> [MATERIAL]
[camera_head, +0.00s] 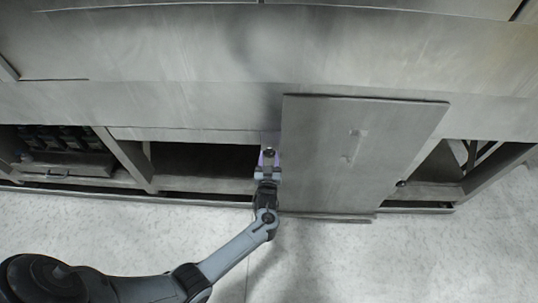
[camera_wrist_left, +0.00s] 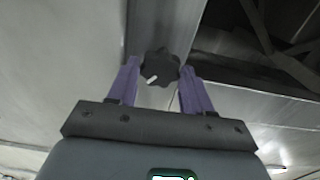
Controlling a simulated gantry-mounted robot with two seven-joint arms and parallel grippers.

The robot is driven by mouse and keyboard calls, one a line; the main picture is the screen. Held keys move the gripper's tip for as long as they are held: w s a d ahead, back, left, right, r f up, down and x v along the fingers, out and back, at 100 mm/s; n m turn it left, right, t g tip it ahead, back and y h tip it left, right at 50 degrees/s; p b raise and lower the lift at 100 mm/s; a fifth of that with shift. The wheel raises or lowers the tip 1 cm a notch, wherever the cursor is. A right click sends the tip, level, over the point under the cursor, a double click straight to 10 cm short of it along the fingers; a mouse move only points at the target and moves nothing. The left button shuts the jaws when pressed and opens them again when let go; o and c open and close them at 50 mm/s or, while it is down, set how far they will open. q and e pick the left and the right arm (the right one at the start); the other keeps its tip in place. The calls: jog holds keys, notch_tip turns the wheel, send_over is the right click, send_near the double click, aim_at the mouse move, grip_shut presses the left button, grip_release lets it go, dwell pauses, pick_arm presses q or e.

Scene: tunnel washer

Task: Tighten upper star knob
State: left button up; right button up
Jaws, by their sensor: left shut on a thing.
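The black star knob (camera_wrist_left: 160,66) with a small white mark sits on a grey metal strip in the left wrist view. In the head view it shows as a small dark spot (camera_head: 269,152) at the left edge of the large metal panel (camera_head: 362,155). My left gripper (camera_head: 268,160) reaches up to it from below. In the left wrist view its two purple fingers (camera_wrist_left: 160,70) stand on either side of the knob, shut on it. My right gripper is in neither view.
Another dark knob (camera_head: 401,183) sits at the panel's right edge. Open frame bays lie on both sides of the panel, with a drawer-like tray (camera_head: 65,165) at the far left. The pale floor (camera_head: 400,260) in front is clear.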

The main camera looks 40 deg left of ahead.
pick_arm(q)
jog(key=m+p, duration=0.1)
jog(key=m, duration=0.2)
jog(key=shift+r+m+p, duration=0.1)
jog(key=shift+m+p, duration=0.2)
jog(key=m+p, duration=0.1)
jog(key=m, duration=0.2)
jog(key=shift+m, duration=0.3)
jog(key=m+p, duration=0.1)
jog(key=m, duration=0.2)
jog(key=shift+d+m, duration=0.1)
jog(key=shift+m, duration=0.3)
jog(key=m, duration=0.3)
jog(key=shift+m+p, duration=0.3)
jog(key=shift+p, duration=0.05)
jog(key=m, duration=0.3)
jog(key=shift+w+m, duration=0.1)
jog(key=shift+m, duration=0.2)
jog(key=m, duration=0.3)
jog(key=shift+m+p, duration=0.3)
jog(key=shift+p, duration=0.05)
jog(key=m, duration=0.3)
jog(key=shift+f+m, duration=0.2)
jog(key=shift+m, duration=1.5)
---
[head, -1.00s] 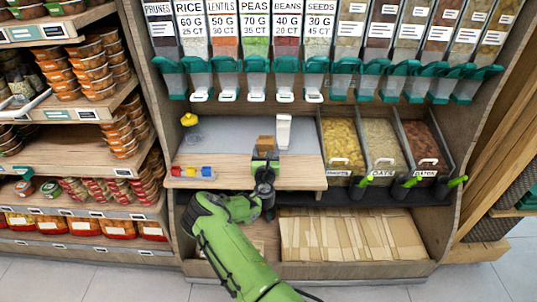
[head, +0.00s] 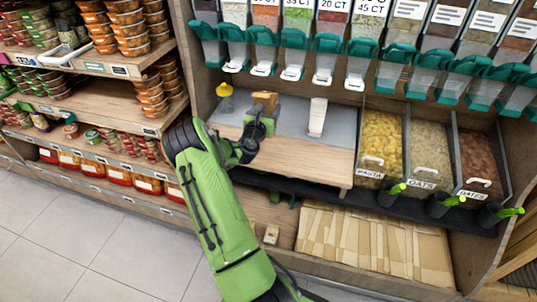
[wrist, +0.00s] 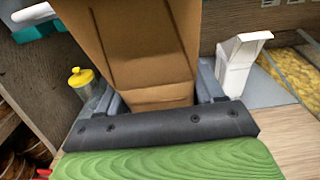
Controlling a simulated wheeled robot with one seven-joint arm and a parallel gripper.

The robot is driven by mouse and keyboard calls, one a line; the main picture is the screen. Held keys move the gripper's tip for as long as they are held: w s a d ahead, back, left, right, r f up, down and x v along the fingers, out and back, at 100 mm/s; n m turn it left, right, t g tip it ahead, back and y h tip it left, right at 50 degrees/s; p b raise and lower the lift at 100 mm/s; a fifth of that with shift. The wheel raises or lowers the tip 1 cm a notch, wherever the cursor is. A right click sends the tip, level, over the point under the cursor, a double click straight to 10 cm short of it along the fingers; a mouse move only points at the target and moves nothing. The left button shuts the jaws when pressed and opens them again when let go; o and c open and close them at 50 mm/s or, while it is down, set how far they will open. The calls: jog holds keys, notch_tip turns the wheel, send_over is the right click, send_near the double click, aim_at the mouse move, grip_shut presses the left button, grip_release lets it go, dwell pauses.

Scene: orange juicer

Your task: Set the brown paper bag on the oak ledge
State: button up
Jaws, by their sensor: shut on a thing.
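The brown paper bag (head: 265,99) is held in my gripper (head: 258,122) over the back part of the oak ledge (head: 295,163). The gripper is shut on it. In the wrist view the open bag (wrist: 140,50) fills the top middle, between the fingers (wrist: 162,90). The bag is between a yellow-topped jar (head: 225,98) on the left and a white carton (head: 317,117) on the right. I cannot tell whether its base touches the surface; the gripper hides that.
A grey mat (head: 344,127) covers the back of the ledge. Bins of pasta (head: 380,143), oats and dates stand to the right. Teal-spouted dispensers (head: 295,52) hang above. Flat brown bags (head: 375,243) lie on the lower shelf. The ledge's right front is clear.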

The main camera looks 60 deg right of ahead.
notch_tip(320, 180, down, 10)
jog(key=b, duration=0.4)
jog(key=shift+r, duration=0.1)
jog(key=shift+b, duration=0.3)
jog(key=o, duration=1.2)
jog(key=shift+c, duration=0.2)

> [REQUIREMENT]
Repeat exactly, and only, the lines from the one containing "[camera_head, +0.00s]" through the one containing "State: left button up; right button up", both included, without the pictures.

> [COMPLETED EXERCISE]
[camera_head, +0.00s] 
[camera_wrist_left, +0.00s] 
Controlling a simulated gantry-mounted robot with two seven-joint arms and parallel grippers.

The robot is driven by mouse and keyboard calls, one a line; the main picture is the screen. Held keys move the gripper's tip for as long as they are held: w s a d ahead, back, left, right, r f up, down and x v along the fingers, out and back, at 100 mm/s; n m turn it left, right, t g tip it ahead, back and y h tip it left, right at 50 degrees/s; p b raise and lower the lift at 100 mm/s; a fifth of that with shift. The wheel raises or lowers the tip 1 cm a notch, wherever the cursor is. A right click sends the tip, level, over the point under the cursor, a double click straight to 10 cm short of it along the fingers; a mouse move only points at the target and moves nothing. The left button shuts the jaws when pressed and opens them again when let go; o and c open and close them at 50 mm/s or, while it is down, set how far they will open. q and e pick the left and the right arm (the right one at the start); the other keeps its tip in place. The calls: jog holds keys, notch_tip turns the wheel, send_over is the right click, send_near the double click, aim_at the mouse move, grip_shut presses the left button, grip_release lets it go, dwell pauses, pick_arm presses q or e.

Scene: tunnel washer

Task: Tighten upper star knob
State: left button up; right button up

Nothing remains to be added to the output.